39      C’est donc à l’aune de ces principes qu’il convient de traiter les deux moyens soulevés par le Royaume d’Espagne, en vérifiant, en premier lieu, si la Commission a démontré l’existence d’un « doute sérieux et raisonnable » à l’égard des contrôles effectués par l’administration nationale et, en second lieu, si, malgré l’existence de ce doute, le Royaume d’Espagne a établi l’existence d’un système fiable et opérationnel de contrôle.

 Sur l’existence d’un « doute sérieux et raisonnable » à l’égard des contrôles

40      Par son premier moyen, le Royaume d’Espagne conteste, en substance, la conclusion de la Commission selon laquelle un taux d’irrégularités révélé par l’échantillon fondé sur le risque inférieur à celui révélé par l’échantillon aléatoire en 2008 et légèrement supérieur à ce dernier en 2009 démontrerait que les contrôles mis en œuvre par les autorités espagnoles étaient inefficaces.

41      La Commission fait valoir que, certes, l’article 27 du règlement n° 796/2004 ne précise pas que l’échantillon fondé sur le risque doit nécessairement montrer un pourcentage d’erreur supérieur à celui qui ressort de l’échantillon aléatoire. Toutefois, il ressortirait de cette disposition ainsi que de l’article 23 du même règlement que l’analyse des risques sur laquelle doit se fonder la détermination des échantillons de contrôle doit être appropriée, efficace et actualisée annuellement.
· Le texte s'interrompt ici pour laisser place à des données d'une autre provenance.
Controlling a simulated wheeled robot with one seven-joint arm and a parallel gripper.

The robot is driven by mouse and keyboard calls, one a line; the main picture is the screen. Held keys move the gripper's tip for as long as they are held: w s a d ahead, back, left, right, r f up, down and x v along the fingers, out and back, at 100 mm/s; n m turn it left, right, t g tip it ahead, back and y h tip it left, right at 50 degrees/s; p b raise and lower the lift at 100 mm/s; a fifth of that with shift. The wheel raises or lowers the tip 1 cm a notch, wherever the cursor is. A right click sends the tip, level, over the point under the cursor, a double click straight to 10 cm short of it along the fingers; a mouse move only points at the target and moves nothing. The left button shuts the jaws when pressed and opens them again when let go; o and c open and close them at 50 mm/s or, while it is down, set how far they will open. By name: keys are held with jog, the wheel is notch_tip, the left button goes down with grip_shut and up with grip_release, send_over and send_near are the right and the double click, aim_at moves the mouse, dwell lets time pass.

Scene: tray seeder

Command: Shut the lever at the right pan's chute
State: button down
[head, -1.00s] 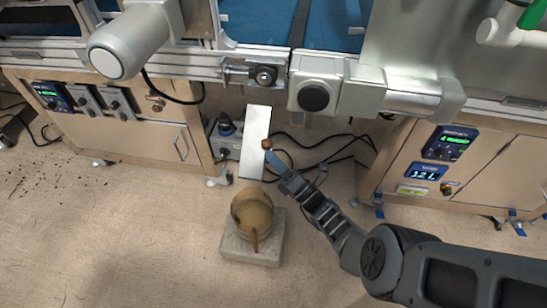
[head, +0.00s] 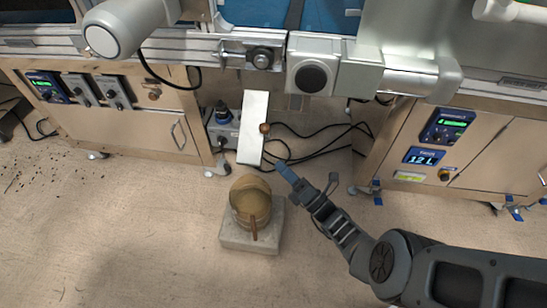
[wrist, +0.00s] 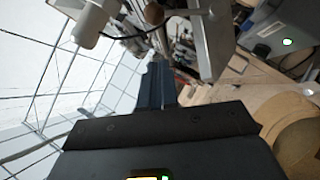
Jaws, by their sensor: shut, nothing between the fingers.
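A round brown knob (head: 264,128), which looks like the lever's end, sits at the right edge of a pale chute plate (head: 253,145) in the head view. The knob also shows at the top of the wrist view (wrist: 154,14), ahead of the fingertips. The lever's arm is hard to make out. My gripper (head: 282,167) is shut and empty, below and right of the knob, with a gap between them. Its dark fingers (wrist: 157,75) lie together in the wrist view. A brown pan (head: 250,198) stands below the chute.
The pan rests on a grey block (head: 233,237) on the floor. A control box (head: 222,127) stands left of the chute, and cables (head: 310,152) lie to its right. Wooden cabinets flank it left (head: 135,132) and right (head: 485,155). The floor in front is largely open.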

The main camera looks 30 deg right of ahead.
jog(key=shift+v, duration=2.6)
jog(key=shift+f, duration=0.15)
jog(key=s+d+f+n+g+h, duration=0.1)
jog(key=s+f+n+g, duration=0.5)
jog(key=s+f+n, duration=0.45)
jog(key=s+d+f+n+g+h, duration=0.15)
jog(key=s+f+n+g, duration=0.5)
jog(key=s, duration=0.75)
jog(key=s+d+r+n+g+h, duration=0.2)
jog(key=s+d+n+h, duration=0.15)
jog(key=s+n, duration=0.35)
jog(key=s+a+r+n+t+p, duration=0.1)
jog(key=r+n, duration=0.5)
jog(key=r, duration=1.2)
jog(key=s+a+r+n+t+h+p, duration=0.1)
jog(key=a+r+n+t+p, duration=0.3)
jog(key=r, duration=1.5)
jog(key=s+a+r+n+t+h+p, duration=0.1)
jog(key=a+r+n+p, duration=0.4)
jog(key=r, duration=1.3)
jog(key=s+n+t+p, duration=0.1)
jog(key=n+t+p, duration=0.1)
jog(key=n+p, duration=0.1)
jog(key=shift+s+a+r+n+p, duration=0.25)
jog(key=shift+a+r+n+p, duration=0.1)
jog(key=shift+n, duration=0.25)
42      Il y a donc lieu de s’attendre, selon la Commission, à ce que l’échantillon aléatoire révèle un taux d’irrégularités inférieur à celui révélé par l’échantillon fondé sur le risque. En effet, ainsi qu’il est indiqué dans les recommandations techniques du Centre commun de recherche (JRC), un haut pourcentage d’irrégularités révélé par l’échantillon aléatoire par rapport à l’échantillon fondé sur le risque indiquerait que ce dernier est fondé sur des critères inappropriés. En d’autres termes, si l’échantillon fondé sur le risque est sélectionné correctement, il révèle un taux d’irrégularités forcément plus élevé que celui révélé par l’échantillon aléatoire, ce dernier n’ayant d’autre fonction que celle de vérifier la qualité de l’analyse des risques.
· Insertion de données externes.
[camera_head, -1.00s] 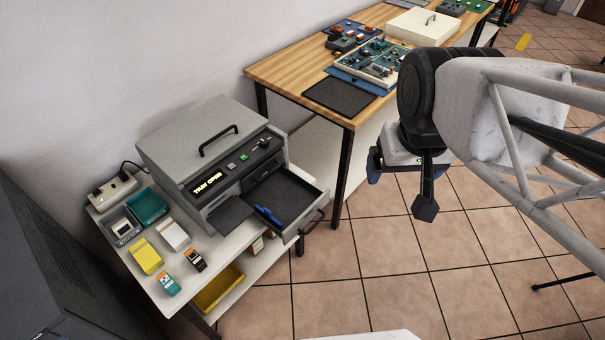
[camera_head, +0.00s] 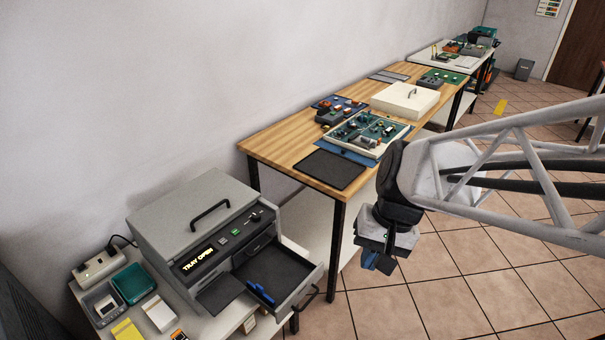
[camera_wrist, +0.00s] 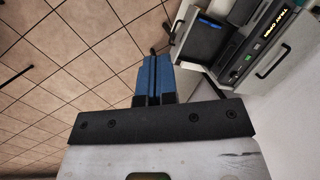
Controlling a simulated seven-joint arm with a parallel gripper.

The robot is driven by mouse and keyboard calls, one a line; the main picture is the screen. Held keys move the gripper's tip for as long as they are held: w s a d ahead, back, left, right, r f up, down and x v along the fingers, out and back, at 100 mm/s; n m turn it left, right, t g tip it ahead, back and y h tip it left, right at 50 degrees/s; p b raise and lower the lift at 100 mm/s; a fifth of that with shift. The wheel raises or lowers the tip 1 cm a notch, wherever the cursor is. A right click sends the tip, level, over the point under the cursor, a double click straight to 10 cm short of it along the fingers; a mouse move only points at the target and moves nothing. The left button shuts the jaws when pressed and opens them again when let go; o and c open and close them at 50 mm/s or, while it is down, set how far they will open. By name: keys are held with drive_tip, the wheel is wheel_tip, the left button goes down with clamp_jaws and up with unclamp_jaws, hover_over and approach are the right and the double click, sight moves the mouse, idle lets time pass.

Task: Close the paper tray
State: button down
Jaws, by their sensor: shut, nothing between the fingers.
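The grey printer (camera_head: 195,230) stands on a white table at the lower left, and its display (camera_head: 198,260) reads "TRAY OPEN". Its paper tray (camera_head: 300,290) is pulled out toward the right, with a dark handle (camera_head: 310,297) on its front and a blue object (camera_head: 260,292) lying inside. My gripper (camera_head: 372,264) hangs in the air to the right of the tray, apart from it. In the wrist view my gripper (camera_wrist: 153,62) has its blue fingers together and empty. The open tray (camera_wrist: 200,40) also shows there, to the right of the fingers.
A long wooden bench (camera_head: 275,140) runs behind, with a dark mat (camera_head: 331,168), a parts tray and a white lidded box (camera_head: 405,100). Its black leg (camera_head: 336,245) stands near the tray front. Tiled floor (camera_head: 450,290) is open at right.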

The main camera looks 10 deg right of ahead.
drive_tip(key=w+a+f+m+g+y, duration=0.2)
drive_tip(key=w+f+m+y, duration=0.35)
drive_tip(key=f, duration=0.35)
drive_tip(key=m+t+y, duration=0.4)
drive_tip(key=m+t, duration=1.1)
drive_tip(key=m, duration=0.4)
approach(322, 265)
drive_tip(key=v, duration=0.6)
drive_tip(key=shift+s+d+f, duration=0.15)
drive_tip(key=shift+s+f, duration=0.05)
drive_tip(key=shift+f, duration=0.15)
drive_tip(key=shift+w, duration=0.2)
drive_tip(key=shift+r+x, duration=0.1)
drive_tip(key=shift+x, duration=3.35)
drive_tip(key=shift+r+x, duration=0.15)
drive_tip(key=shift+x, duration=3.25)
43      En outre, si la différence des taux d’irrégularités sur une seule année n’est pas significative, une telle différence sur plusieurs années indiquerait l’existence d’un problème systémique. À cet égard, la Commission fait valoir qu’il ressort d’une analyse sur plusieurs années, de 2007 à 2012, que l’échantillon fondé sur le risque révèle un taux d’irrégularités inférieur, identique ou légèrement supérieur à celui révélé par l’échantillon aléatoire pour les années 2007, 2008, 2010 et 2012.

44      Ainsi que rappelé au point 36 ci-dessus, il appartient à la Commission de présenter un élément de preuve du « doute sérieux et raisonnable » qu’elle éprouve à l’égard des contrôles mis en œuvre par le Royaume d’Espagne.
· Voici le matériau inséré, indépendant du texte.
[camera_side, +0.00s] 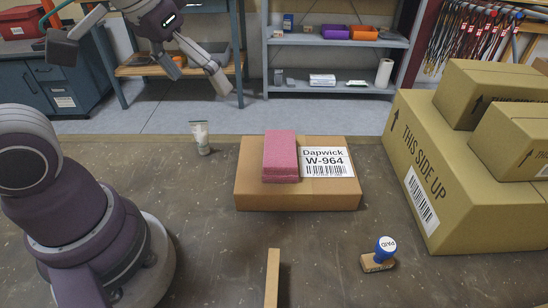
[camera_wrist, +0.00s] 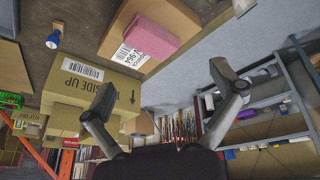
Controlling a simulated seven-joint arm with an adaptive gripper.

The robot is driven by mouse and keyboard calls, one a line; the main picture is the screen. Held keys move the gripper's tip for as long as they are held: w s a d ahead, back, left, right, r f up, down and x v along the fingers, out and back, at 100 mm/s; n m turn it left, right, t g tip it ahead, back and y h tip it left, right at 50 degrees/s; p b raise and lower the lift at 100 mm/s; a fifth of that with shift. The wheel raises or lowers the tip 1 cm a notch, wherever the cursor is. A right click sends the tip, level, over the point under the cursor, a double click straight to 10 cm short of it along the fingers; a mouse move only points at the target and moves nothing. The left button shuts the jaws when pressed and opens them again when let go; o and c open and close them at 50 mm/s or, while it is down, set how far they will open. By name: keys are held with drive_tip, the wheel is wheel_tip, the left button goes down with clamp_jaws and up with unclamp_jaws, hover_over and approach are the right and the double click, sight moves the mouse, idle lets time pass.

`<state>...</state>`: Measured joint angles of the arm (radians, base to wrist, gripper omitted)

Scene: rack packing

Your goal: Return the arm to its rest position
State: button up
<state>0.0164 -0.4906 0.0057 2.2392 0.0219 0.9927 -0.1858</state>
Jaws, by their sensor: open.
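My gripper (camera_side: 200,72) hangs high at the upper left in the side view, above and behind the table's far edge. Its two fingers are spread apart with nothing between them. In the wrist view my gripper (camera_wrist: 165,85) also shows open and empty. A cardboard box (camera_side: 297,199) with a white "Dapwick W-964" label lies on the table (camera_side: 200,250). A pink block or stack (camera_side: 280,157) rests on the box, left of the label. The box (camera_wrist: 158,12) and pink block (camera_wrist: 152,35) show at the top of the wrist view, apart from my gripper.
A tube (camera_side: 201,138) stands left of the box. A blue-topped stamp (camera_side: 379,256) stands at front right, and a wooden strip (camera_side: 272,278) lies at the front edge. Large cardboard boxes (camera_side: 425,150) fill the right side. A grey shelf (camera_side: 335,95) stands behind the table.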

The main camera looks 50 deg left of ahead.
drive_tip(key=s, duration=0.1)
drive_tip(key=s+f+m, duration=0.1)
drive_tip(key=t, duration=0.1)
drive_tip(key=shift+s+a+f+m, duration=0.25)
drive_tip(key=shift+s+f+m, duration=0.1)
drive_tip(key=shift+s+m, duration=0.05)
45      En l’espèce, en écartant certaines dépenses du financement au titre du FEAGA, la Commission part du principe que les articles 23 et 27 du règlement n° 796/2004 ainsi que plusieurs autres considérants et articles de ce règlement imposent que l’analyse des risques sur laquelle se fonde la détermination des échantillons de contrôle soit efficace, ce qui impliquerait que l’échantillon fondé sur le risque révèle un taux d’irrégularités manifestement supérieur à l’échantillon aléatoire, ce qui n’était pas le cas en ce qui concerne les années 2007, 2008, 2010 et 2012.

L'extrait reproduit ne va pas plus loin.